Appeasement, Neville Chamberlain, Adolf Hitler, Sudatenland are the buzzwords coming out of the White House and Downing Street. It seems, if we fail to stop Saddam Hussein here and now, he will gobble up stretches of land all the way up to Alaska. World conquest is his ultimate goal and Alexander the Great is his proximate hero. Because simple-minded, naive, ignorant and ill-informed masses refused to recognise the threat in the '30s, Hitler's ambitions and resolve grew. Messrs Bush and Blair exhort us not to make the same mistake again.
Can they be serious? Leave alone world conquest, Saddam Hussein could not hold Kuwait. For the past 12 years he has been successfully encircled and reduced to impotence. He knows if he tries any funny business outside the already clipped borders of Iraq, he will not only be ejected but probably nuked. Saddam, we must remember, is homicidal, not suicidal. Why risk a global catastrophe in order to swat a fly?
The disarming of Saddam Hussein must, nevertheless, be pursued with vigour. In the last couple of weeks, Iraq has begun to show the kind of active cooperation the UN inspectors have been demanding. He could do more. With the international community, including France and Russia, pushing him towards full compliance of Resolution 1441, the disarming of Saddam Hussein is surely being achieved. Does it matter if the process takes another four or six months?
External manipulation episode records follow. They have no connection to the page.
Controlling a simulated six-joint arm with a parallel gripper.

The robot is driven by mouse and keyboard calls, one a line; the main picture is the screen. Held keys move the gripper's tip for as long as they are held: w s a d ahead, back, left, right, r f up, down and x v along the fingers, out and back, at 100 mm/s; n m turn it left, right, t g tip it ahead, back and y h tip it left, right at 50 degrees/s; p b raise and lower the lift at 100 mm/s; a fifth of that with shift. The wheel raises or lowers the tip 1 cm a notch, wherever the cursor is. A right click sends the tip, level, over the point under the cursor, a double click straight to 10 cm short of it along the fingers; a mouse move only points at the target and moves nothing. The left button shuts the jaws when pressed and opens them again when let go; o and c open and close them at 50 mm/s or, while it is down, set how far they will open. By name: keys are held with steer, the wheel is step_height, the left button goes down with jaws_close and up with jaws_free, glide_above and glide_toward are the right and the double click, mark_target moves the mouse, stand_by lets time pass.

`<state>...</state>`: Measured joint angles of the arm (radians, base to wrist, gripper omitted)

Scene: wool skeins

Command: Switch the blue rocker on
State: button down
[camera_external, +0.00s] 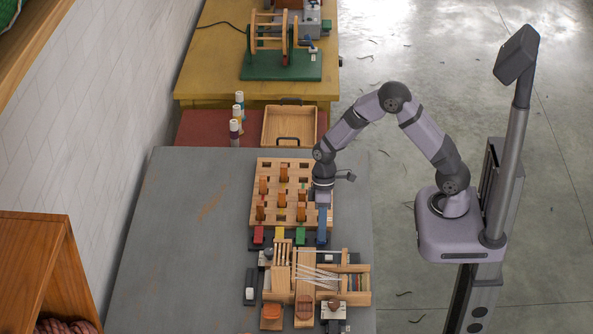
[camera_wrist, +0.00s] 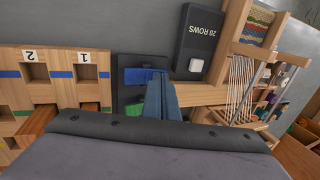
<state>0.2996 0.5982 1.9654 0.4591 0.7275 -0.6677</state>
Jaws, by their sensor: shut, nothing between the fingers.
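The blue rocker (camera_wrist: 138,75) sits on a dark base plate (camera_wrist: 127,96) in the wrist view. In the external view it is at the right end of a row of coloured rockers, mostly hidden by my gripper. My gripper (camera_wrist: 160,76) is shut and empty, its blue-grey fingers pointing at the rocker's right end in the wrist view. It also shows in the external view (camera_external: 322,232), reaching down at the row's right end. The fingertips overlap the rocker in the picture; I cannot tell whether they touch it. Which way the rocker is tipped is unclear.
Red (camera_external: 258,235), yellow (camera_external: 280,233) and green (camera_external: 300,235) rockers stand left of it. A wooden rack (camera_external: 255,185) with orange pieces is behind; a small loom (camera_external: 305,282) is in front. The grey table's left side is clear.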

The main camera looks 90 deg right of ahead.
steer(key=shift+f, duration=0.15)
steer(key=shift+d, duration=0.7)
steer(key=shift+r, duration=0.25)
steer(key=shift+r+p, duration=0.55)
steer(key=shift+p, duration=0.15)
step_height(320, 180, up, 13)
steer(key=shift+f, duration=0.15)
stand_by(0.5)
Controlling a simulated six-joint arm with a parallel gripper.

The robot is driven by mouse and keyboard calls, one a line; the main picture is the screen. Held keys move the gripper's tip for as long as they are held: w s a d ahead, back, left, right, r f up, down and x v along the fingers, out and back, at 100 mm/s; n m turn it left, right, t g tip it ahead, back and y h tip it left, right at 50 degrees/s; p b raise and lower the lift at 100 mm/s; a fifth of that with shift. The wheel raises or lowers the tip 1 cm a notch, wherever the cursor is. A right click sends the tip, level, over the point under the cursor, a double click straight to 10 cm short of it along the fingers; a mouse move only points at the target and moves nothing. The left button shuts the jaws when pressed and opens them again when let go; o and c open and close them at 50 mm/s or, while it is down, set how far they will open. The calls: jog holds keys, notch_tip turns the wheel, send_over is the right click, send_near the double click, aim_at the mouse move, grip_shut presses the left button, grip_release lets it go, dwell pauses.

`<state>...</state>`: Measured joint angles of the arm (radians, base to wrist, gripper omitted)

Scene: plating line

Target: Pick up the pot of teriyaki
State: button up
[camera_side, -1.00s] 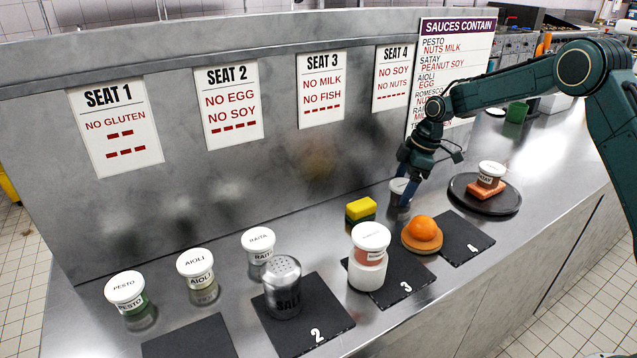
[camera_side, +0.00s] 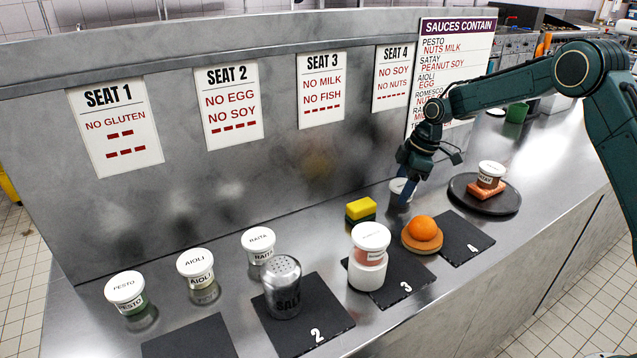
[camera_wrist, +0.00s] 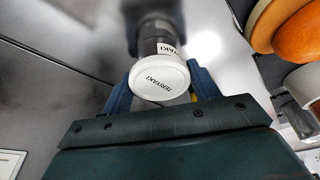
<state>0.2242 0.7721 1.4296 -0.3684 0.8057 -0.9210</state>
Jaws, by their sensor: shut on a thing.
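The pot of teriyaki (camera_wrist: 160,80) has a white lid marked TERIYAKI and a dark body, seen between my fingers in the wrist view. In the side view the pot (camera_side: 400,188) stands at the back of the counter, partly hidden by my gripper. My gripper (camera_side: 406,188) comes down on it from above. In the wrist view the two blue fingers of my gripper (camera_wrist: 160,88) are on either side of the pot, shut on it. I cannot tell any gap between the pot and the counter.
A yellow sponge (camera_side: 360,209) lies left of the pot. An orange on a round wooden board (camera_side: 408,243) is in front. A stacked romesco pot (camera_side: 370,240) stands on slate 3. A dark round plate (camera_side: 510,203) holds the satay pot at right. Slate 4 (camera_side: 462,246) has bare room.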

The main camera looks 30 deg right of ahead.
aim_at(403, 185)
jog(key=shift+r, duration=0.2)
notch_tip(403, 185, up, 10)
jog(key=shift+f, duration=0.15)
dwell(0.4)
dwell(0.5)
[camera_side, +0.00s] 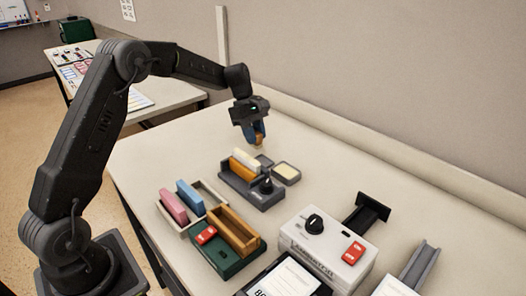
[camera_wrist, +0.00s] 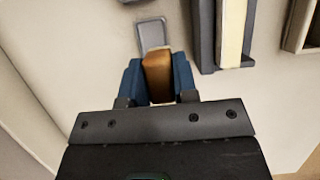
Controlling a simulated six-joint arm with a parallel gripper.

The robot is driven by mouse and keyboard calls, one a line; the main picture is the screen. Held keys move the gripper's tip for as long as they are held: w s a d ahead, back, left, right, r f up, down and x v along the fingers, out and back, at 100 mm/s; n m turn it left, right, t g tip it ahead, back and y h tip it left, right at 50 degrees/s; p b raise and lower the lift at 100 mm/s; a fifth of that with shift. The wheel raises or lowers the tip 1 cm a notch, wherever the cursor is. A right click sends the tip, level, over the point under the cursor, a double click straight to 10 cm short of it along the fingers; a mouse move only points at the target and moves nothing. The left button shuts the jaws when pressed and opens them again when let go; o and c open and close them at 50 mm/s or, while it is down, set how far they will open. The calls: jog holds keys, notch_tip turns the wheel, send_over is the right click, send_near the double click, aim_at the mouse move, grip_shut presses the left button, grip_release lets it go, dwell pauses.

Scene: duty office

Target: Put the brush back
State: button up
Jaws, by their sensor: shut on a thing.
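My gripper (camera_side: 255,137) is shut on a brown-orange block-like piece, seen in the wrist view (camera_wrist: 157,74) between its two blue fingers. This may be the brush; no bristles show, and its lower end is partly hidden. The gripper holds it above the table, behind a grey holder (camera_side: 236,184). The holder carries an upright white piece (camera_side: 246,160), an orange piece (camera_side: 243,170) and a black knob-like piece (camera_side: 266,185). In the wrist view, a small grey flat piece (camera_wrist: 150,33) lies just beyond the held piece.
A shallow dish with a cream pad (camera_side: 286,172) sits right of the holder. In front stand a cream box (camera_side: 207,188) with pink and blue pieces, an open wooden box (camera_side: 232,228) on a green base, and a white machine (camera_side: 318,250).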

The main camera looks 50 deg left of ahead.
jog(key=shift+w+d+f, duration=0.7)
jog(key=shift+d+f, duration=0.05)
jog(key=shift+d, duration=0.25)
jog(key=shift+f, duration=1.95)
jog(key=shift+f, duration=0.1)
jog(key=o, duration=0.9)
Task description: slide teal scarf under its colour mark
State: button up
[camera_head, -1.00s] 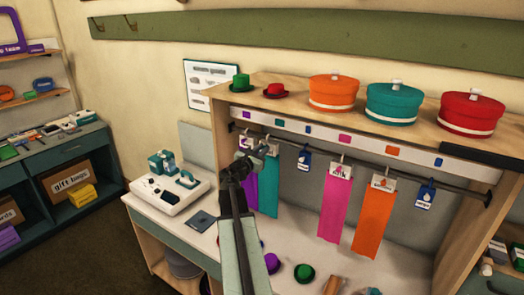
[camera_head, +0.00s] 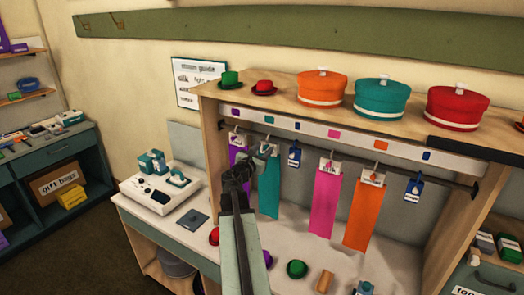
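The teal scarf (camera_head: 269,190) hangs from the dark rail (camera_head: 400,178), right of the purple scarf (camera_head: 237,157). My gripper (camera_head: 265,152) is at the top of the teal scarf and hides part of its hanger and card. I cannot tell whether its fingers are closed on the hanger. The teal mark (camera_head: 269,119) is on the white strip (camera_head: 315,130) above the rail. In this view the teal scarf hangs roughly below that mark.
A blue tag (camera_head: 294,157), a pink scarf (camera_head: 325,203), an orange scarf (camera_head: 364,215) and another blue tag (camera_head: 414,190) hang farther right on the rail. Small hats, including a green hat (camera_head: 297,269), lie on the counter (camera_head: 275,232) below.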

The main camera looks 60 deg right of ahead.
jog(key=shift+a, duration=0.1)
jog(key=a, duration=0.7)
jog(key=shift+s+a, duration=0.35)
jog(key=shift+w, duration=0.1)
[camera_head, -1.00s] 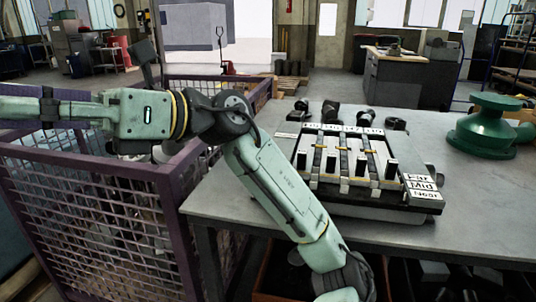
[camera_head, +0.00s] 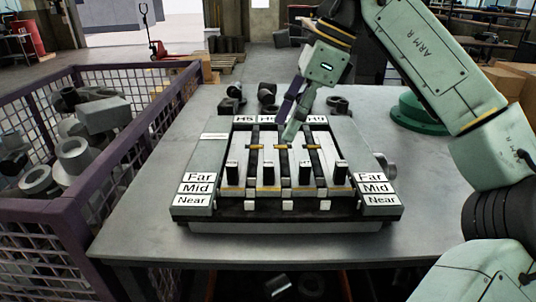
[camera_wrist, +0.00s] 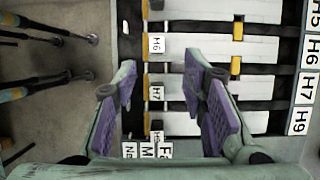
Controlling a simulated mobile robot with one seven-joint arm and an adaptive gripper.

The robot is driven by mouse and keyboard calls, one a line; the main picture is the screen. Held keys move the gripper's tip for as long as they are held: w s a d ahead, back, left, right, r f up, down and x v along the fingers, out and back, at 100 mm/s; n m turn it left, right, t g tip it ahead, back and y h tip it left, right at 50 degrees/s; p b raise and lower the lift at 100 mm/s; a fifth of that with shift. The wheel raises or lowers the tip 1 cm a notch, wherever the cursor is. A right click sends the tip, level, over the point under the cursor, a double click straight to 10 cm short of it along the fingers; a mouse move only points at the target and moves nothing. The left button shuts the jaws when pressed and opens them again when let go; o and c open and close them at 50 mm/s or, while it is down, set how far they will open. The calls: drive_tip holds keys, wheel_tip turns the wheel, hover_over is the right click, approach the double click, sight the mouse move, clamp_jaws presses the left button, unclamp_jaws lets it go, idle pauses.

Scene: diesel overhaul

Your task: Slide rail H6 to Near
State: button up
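The rail unit (camera_head: 287,213) sits on the table, with several pale rails side by side, each with a dark upright handle. Rail H6 (camera_head: 268,185) is second from the left; its handle (camera_head: 268,172) stands in line with the others, about level with the Far sign (camera_head: 203,161). The Near signs (camera_head: 193,200) are at the front edge. My gripper (camera_head: 290,118) is over the back half of the unit, pointing down. In the wrist view my gripper (camera_wrist: 160,72) is open and empty, its purple-padded fingers apart above the rails; the H6 tag (camera_wrist: 157,43) shows just beyond them.
A purple mesh crate (camera_head: 60,212) with metal parts stands left of the table. Dark fittings (camera_head: 232,98) lie behind the unit. A green flanged part (camera_head: 412,112) is at the back right. The bare table (camera_head: 160,160) is free left of the unit.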

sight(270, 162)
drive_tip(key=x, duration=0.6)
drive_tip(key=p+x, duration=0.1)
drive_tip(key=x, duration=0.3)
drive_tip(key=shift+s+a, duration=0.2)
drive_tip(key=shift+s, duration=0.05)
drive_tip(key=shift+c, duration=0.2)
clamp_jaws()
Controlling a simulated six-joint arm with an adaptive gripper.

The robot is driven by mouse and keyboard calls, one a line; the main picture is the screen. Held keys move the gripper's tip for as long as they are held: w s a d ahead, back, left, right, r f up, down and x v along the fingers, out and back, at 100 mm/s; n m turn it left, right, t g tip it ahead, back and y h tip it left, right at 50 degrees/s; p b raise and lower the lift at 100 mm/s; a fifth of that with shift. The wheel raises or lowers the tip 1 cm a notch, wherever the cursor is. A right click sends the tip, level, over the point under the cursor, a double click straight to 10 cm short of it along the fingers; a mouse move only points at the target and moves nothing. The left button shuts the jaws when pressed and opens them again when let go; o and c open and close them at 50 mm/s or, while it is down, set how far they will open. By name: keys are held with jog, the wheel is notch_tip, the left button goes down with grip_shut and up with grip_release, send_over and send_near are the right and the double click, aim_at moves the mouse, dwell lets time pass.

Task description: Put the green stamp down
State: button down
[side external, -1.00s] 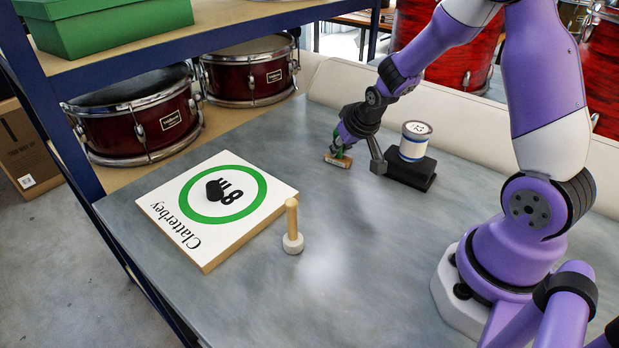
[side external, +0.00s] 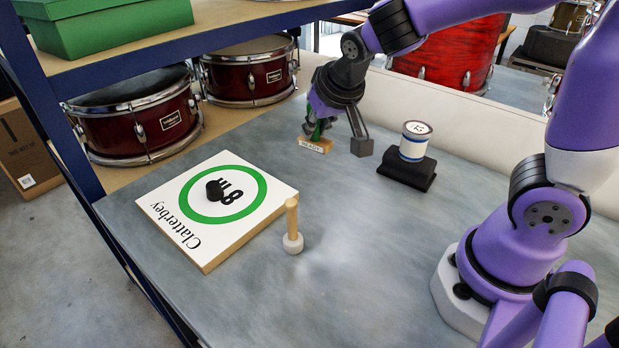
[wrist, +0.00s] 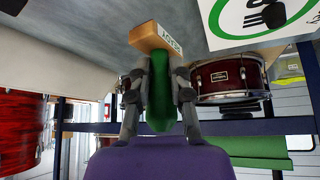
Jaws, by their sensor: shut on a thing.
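The green stamp has a green handle (wrist: 160,95) and a pale wooden block (side external: 315,146) marked READY. My gripper (side external: 318,128) is shut on the handle. In the wrist view, both fingers of my gripper (wrist: 160,98) press on the handle's sides, and the wooden block (wrist: 157,37) sticks out past the fingertips. In the side view the block appears to be a little above the grey bench (side external: 350,250), near its back edge. The block's underside is hidden in the side view.
A white-and-blue tin (side external: 415,141) stands on a black block (side external: 405,174) right of my gripper. A white board with a green ring (side external: 172,218) lies at left, beside an upright wooden-handled beater (side external: 292,228). Drums (side external: 137,122) stand behind the blue rail. The bench's middle is clear.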

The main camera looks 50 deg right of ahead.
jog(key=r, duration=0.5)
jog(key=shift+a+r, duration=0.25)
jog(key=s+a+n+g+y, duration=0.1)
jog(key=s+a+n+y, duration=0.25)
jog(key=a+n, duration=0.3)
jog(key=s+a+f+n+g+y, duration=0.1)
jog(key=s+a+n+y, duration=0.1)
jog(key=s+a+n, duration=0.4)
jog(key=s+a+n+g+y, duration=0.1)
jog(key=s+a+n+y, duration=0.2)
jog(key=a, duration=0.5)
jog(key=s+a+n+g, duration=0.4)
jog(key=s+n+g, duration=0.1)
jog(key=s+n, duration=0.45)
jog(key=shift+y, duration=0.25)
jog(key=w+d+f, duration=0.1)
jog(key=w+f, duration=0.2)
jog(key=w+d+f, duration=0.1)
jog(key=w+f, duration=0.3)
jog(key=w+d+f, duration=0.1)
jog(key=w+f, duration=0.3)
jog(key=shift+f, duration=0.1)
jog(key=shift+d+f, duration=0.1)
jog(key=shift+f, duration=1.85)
The final denouement of this Greek tragedy will see the US bombing Baghdad at precisely the moment when the weapons inspectors are getting on with their job.
I ask myself if there is some sane argument for war which I have ignored or evaded. Is there some crucial piece of information which George Bush has and we ignoramuses don't? Even in a unipolar world, a world in which the sole superpower is allowed to pursue its own interests, a war on Iraq would be wicked, immoral, unjust and a travesty of what the United Nations stands for.